_Listed records_
++++++++++

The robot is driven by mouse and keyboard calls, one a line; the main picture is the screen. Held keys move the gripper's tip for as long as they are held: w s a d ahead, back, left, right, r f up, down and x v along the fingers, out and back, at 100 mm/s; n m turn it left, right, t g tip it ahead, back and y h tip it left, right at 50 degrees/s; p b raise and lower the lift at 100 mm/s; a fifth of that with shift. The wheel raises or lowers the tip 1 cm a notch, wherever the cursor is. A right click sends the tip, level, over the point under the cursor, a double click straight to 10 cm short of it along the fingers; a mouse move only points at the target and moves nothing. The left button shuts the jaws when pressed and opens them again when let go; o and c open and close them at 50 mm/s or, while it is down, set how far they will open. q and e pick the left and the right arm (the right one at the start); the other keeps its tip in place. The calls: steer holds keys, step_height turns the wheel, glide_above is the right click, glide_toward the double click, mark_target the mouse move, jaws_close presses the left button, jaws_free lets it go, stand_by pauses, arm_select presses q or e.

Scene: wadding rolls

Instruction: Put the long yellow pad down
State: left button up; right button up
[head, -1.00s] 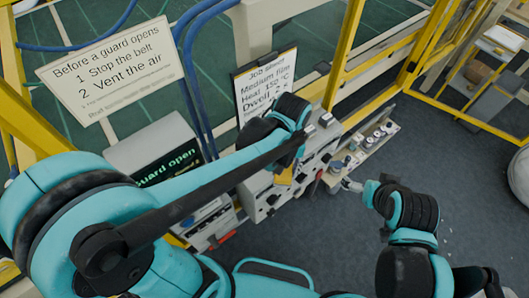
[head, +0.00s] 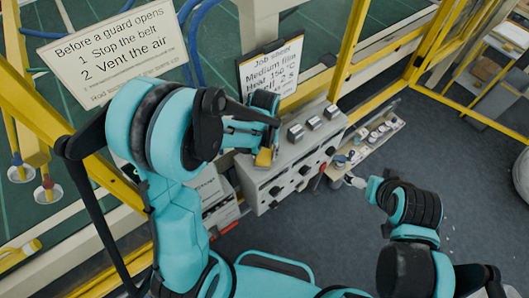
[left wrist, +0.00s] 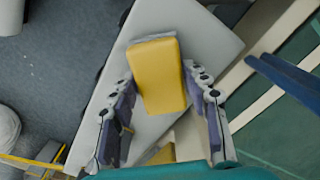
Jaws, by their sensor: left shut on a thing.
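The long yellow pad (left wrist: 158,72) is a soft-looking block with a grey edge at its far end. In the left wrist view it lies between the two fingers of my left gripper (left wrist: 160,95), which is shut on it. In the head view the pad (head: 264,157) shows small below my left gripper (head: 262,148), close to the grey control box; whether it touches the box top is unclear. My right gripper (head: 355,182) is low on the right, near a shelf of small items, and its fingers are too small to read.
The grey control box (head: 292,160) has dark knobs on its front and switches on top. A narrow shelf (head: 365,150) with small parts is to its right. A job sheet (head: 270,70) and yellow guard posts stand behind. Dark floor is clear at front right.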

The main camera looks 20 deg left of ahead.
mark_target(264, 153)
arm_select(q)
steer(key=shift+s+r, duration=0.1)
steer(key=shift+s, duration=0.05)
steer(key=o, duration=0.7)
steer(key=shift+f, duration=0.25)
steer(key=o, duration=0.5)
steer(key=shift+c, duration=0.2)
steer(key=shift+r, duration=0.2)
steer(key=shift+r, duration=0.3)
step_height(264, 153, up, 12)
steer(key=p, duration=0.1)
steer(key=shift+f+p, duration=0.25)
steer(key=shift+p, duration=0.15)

++++++++++

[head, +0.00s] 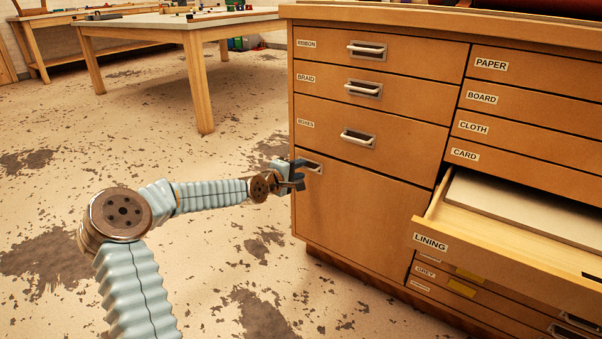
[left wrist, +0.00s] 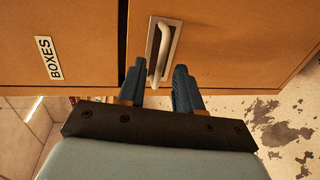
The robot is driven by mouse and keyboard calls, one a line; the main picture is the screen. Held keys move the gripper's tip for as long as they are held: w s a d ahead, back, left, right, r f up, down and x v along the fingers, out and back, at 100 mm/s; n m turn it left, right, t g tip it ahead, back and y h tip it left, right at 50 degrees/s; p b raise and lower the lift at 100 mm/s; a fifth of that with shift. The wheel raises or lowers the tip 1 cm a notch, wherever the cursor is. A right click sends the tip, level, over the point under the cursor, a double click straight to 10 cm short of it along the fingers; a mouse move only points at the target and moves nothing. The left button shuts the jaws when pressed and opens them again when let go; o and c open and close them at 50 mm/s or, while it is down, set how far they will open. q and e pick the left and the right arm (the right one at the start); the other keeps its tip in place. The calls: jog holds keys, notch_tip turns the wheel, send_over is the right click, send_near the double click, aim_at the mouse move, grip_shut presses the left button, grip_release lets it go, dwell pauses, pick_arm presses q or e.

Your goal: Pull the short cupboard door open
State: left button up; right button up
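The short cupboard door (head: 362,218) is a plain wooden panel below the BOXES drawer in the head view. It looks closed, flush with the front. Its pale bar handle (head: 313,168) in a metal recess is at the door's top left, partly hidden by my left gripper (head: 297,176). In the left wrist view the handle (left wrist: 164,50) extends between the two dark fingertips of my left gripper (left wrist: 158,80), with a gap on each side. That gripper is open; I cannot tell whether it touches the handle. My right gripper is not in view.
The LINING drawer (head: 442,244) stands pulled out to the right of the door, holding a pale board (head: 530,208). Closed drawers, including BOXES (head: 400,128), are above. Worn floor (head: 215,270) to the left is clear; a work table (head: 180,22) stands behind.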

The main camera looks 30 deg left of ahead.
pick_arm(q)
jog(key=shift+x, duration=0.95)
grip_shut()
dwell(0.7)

++++++++++

_Stated problem_
Retype only this portion of the data above: the line containing "pick_arm presses q or e.", the line containing "Your goal: Pull the short cupboard door open", and all lines between them, exactly.

_Answer to the problem_
The robot is driven by mouse and keyboard calls, one a line; the main picture is the screen. Held keys move the gripper's tip for as long as they are held: w s a d ahead, back, left, right, r f up, down and x v along the fingers, out and back, at 100 mm/s; n m turn it left, right, t g tip it ahead, back and y h tip it left, right at 50 degrees/s; p b raise and lower the lift at 100 mm/s; a fifth of that with shift. The wheel raises or lowers the tip 1 cm a notch, wherever the cursor is. A right click sends the tip, level, over the point under the cursor, a double click straight to 10 cm short of it along the fingers; a mouse move only points at the target and moves nothing. The left button shuts the jaws when pressed and opens them again when let go; o and c open and close them at 50 mm/s or, while it is down, set how far they will open. q and e pick the left and the right arm (the right one at the start); the other keeps its tip in place. The calls: jog holds keys, notch_tip turns the wheel, send_over is the right click, send_near the double click, aim_at the mouse move, grip_shut presses the left button, grip_release lets it go, dwell pauses, pick_arm presses q or e.

Your goal: Pull the short cupboard door open

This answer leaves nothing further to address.